George Sprott by Seth

George Sprott
by Seth
Drawn & Quarterly, 2009

Seth is a dour Canadian cartoonist with a sublime design aesthetic, responsible for the handsome look of the reissued Peanuts books. He has a melancholic style in common with Chris Ware, although his drawings are more expressive due to skilful variation of line thickness. You know when you pick up a Seth book you’re in for an excellent, if not jolly, time.

George Sprott is another fictional biographical graphic novel, similar to Wimbledon Green, Seth’s account of the life and times of a mysterious comic collector. George Sprott is a minor Canadian TV personality who has coasted on air for twenty years (while the world around him has changed completely) recounting his time spent in the Canadian Arctic in the 1930s. This oversized book (a typically lavish D&Q publication, how the hell do they make any money?) presents a series of beautifully-designed pages, the side-interviews and vignettes and full-page glacial images eventually building up into a complete life, like a very orderly collage.
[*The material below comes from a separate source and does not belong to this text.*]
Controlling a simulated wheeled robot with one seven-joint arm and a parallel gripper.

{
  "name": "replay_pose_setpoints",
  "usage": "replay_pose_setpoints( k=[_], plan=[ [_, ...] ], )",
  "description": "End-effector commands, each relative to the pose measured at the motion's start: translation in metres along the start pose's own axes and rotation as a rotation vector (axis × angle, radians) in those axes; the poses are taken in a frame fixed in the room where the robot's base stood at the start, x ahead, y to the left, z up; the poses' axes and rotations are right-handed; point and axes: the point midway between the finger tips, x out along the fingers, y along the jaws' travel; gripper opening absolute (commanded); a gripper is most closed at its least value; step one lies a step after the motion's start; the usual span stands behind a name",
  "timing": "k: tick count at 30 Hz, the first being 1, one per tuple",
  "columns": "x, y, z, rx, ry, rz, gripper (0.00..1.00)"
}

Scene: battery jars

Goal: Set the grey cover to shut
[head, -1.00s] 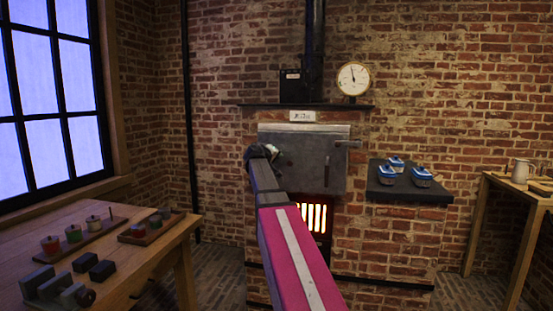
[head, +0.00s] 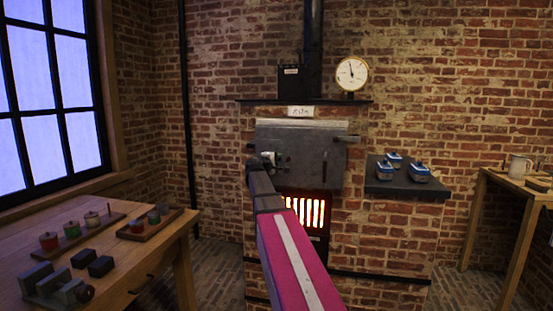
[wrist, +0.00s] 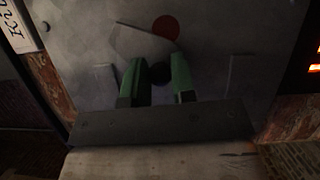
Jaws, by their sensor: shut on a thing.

Unlike Wimbledon Green, there’s no great mystery to be revealed about Sprott’s partially-remarkable life, despite the clever narrative structure. Maybe that’s the point. There’s a fold-out stream-of-consciousness section, a series of clever cardboard models of important buildings, and inventive endpapers representing the CKCK TV test pattern, but storywise, Seth seems to have more sympathy for his buildings than his characters. After much rumination on the changes wrought by time, is that all there is?